> **Data provided**
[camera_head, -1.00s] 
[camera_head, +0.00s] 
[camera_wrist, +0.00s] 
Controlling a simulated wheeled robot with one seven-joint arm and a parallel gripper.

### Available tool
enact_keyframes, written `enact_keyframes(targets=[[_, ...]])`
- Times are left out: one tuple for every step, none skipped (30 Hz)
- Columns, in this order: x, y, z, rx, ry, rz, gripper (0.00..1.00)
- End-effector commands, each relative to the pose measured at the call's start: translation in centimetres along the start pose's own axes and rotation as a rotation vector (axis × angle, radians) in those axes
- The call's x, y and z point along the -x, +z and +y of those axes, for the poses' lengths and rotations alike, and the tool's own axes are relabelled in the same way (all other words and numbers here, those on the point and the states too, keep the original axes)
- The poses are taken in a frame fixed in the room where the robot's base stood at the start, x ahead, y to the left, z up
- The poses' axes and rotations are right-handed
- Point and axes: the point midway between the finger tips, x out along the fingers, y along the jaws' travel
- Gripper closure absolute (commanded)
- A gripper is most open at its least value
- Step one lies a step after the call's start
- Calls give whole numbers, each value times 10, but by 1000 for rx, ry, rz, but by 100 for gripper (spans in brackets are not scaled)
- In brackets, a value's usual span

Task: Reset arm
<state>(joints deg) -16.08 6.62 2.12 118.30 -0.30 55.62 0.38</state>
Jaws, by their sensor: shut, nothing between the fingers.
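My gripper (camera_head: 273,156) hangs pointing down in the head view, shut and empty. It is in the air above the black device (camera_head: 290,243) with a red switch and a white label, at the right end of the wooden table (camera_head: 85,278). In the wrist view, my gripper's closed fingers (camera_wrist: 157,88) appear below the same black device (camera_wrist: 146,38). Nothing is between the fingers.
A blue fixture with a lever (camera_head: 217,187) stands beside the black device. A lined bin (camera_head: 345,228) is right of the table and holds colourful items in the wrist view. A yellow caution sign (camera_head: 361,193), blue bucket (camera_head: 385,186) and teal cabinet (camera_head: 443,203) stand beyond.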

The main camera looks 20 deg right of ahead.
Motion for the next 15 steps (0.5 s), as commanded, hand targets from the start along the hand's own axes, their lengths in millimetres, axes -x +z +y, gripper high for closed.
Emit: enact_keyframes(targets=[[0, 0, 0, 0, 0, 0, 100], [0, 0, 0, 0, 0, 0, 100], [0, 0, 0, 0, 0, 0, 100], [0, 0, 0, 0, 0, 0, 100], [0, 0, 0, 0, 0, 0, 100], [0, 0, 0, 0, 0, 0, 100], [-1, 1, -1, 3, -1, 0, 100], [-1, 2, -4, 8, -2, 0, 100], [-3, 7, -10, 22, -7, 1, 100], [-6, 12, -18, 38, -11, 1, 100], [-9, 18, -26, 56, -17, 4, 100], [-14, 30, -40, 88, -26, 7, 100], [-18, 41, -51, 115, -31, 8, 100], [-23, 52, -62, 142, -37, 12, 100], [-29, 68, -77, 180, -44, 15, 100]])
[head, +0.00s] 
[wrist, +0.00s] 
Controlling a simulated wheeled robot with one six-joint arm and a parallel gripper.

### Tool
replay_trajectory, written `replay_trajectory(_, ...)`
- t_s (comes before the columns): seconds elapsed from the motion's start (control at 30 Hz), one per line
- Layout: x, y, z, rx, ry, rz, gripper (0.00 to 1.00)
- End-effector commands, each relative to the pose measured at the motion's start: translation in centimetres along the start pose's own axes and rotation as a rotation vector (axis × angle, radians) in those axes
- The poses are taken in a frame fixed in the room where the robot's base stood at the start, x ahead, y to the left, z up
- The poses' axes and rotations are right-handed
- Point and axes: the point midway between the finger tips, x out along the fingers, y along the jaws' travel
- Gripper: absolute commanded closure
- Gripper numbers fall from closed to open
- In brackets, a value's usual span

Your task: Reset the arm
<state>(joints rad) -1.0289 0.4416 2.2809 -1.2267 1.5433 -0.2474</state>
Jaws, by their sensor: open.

> **Problem details**
Take the records above and return them exactly as written.

> **Output**
[camera_head, -1.00s] 
[camera_head, +0.00s] 
[camera_wrist, +0.00s] 
Controlling a simulated wheeled robot with one seven-joint arm and a parallel gripper.

### Available tool
enact_keyframes, written `enact_keyframes(targets=[[_, ...]])`
- Times are left out: one tuple for every step, none skipped (30 Hz)
- Columns, in this order: x, y, z, rx, ry, rz, gripper (0.00..1.00)
- End-effector commands, each relative to the pose measured at the call's start: translation in centimetres along the start pose's own axes and rotation as a rotation vector (axis × angle, radians) in those axes
- The call's x, y and z point along the -x, +z and +y of those axes, for the poses' lengths and rotations alike, and the tool's own axes are relabelled in the same way (all other words and numbers here, those on the point and the states too, keep the original axes)
- The poses are taken in a frame fixed in the room where the robot's base stood at the start, x ahead, y to the left, z up
- The poses' axes and rotations are right-handed
- Point and axes: the point midway between the finger tips, x out along the fingers, y along the jaws' travel
- Gripper closure absolute (commanded)
- A gripper is most open at its least value
- Step one lies a step after the call's start
- Calls give whole numbers, each value times 10, but by 1000 for rx, ry, rz, but by 100 for gripper (spans in brackets are not scaled)
- In brackets, a value's usual span

Task: Reset arm
<state>(joints deg) -16.08 6.62 2.12 118.30 -0.30 55.62 0.38</state>
Jaws, by their sensor: shut, nothing between the fingers.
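My gripper (camera_head: 273,156) hangs pointing down in the head view, shut and empty. It is in the air above the black device (camera_head: 290,243) with a red switch and a white label, at the right end of the wooden table (camera_head: 85,278). In the wrist view, my gripper's closed fingers (camera_wrist: 157,88) appear below the same black device (camera_wrist: 146,38). Nothing is between the fingers.
A blue fixture with a lever (camera_head: 217,187) stands beside the black device. A lined bin (camera_head: 345,228) is right of the table and holds colourful items in the wrist view. A yellow caution sign (camera_head: 361,193), blue bucket (camera_head: 385,186) and teal cabinet (camera_head: 443,203) stand beyond.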

The main camera looks 20 deg right of ahead.
Motion for the next 15 steps (0.5 s), as commanded, hand targets from the start along the hand's own axes, their lengths in millimetres, axes -x +z +y, gripper high for closed.
Emit: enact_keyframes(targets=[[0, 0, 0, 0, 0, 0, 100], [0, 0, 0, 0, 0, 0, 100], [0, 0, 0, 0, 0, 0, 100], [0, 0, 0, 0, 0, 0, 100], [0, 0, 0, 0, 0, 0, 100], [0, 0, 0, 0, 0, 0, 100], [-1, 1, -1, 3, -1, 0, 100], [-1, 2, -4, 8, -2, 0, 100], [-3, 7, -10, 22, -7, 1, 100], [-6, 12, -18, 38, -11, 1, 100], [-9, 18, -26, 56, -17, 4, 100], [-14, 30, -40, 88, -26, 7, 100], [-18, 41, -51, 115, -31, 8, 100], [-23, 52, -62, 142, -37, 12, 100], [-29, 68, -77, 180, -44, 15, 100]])
[head, +0.00s] 
[wrist, +0.00s] 
Controlling a simulated wheeled robot with one six-joint arm and a parallel gripper.

### Tool
replay_trajectory, written `replay_trajectory(_, ...)`
- t_s (comes before the columns): seconds elapsed from the motion's start (control at 30 Hz), one per line
- Layout: x, y, z, rx, ry, rz, gripper (0.00 to 1.00)
- End-effector commands, each relative to the pose measured at the motion's start: translation in centimetres along the start pose's own axes and rotation as a rotation vector (axis × angle, radians) in those axes
- The poses are taken in a frame fixed in the room where the robot's base stood at the start, x ahead, y to the left, z up
- The poses' axes and rotations are right-handed
- Point and axes: the point midway between the finger tips, x out along the fingers, y along the jaws' travel
- Gripper: absolute commanded closure
- Gripper numbers fall from closed to open
- In brackets, a value's usual span

Your task: Reset the arm
<state>(joints rad) -1.0289 0.4416 2.2809 -1.2267 1.5433 -0.2474</state>
Jaws, by their sensor: open.

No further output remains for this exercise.